Collins (1922) pointed out that as a variation from its policy of strict protection of kans, the Government allotted kans in many villages of the Sirsi-Siddapur area to spice-gardeners as betta or leaf manure forests. In eastern Sirsi 769 hectares of kans were added to the minor forests open for exploitation by all.

The state takeover of the kans was followed by the introduction of the contract system for the collection of non-wood produce. The impact may be described in the words of Wingate (1888):

I am still of the opinion that the system of annually selling by auction the produce of the kans is a pernicious one. The contractor sends forth his subordinates and coolies, who hack about the kans just as they please, the pepper vines are cut down from the root, dragged from the trees and the fruits then gathered, while the cinnamon trees are all but destroyed . . . . I was greatly struck with the general destruction among the Kumta evergreens, they were in a far finer state of preservation 15 years ago.

As the kans contained mostly softwood, unmarketable at that time, no timber exploitation was carried out in them during most of the British period.


During the 1940s Dipterocarpus indicus, found sheltered only in some of the kans, was supplied to the railways and a plywood company. A working plan for the forests of Sirsi and Siddapur brought under it 73 kans, totalling over 4000 hectares, for the felling of industrial timber (see Appendix 1). Another working plan for Sirsi included the kans, of 10 villages totalling over 670 hectares. A kan was even clear-felled and converted into a Eucalyptus plantation in Menasi village of Siddapur taluk. In 1976, the village kans of the Muroor-Kallabbe village forest panchayat, which were in excellent state of preservation, were leased out to a plywood company which extracted hundreds of logs, also creating enormous incidental damage.

Thus a look at the forest history of Uttara Kannada tells us that the resources of the masses have been rapidly destroyed during the last nearly two centuries of forest management by the state (Gadgil, 1989).

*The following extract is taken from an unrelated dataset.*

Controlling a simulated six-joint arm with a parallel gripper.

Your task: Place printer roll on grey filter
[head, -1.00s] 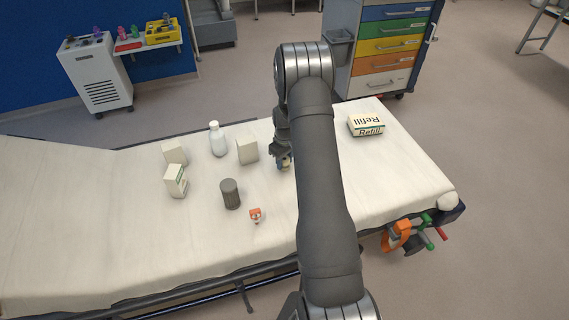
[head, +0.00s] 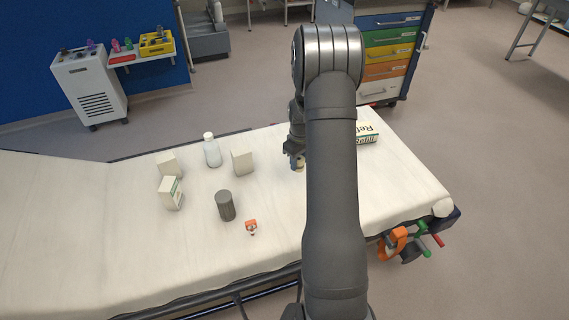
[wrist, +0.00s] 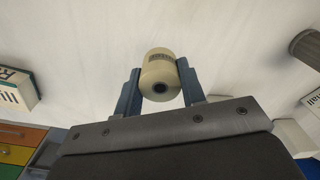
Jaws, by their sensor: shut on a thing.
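The printer roll (wrist: 160,76), a cream roll with a dark core, is between the fingers of my gripper (wrist: 158,92) in the wrist view. The fingers are shut on its sides. In the head view my gripper (head: 297,160) is over the right half of the stretcher, and the roll (head: 299,165) shows only as a small pale piece below it, mostly hidden by my arm. The grey filter (head: 225,205), a dark ribbed cylinder, stands upright on the sheet to the left of and nearer than my gripper. It also shows at the upper right in the wrist view (wrist: 308,46).
A small orange-and-white item (head: 251,227) lies in front. A Refill box (head: 367,135) is partly behind my arm. The near left sheet is bare.

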The British, although they realized the watershed value of the kans and reserved them as state forests, did not see them as a part of the people managed landscape of the villages of Uttara Kannada. The Forest Settlement Officer Wingate (1888) brought it the notice of the administration that these distinct patches of valuable evergreen forests were not even properly demarcated on the maps. We may take it for granted that many such groves, therefore, lost their identity and merged with the ordinary forests and were treated like them. Even today it may be possible for one to distinguish some such sacred groves by the artefacts present in them.

Agroforestry, according to Ashton (1988) "is a new and unfamiliar technique, still resisted by foresters of Western training, but on a deeper level it represents a very different perception of the forest and our interdependence with it".

A Case Study of Siddapur

Sacred groves and sacred trees had a prominent place in the early religion of the indigenous people of the Western Ghats. This practice suffered a setback due to several reasons, the more important of which are stated here:

  1. The arrival of Christianity and Islam, which professed faith in one god and were against the paganism of the local people.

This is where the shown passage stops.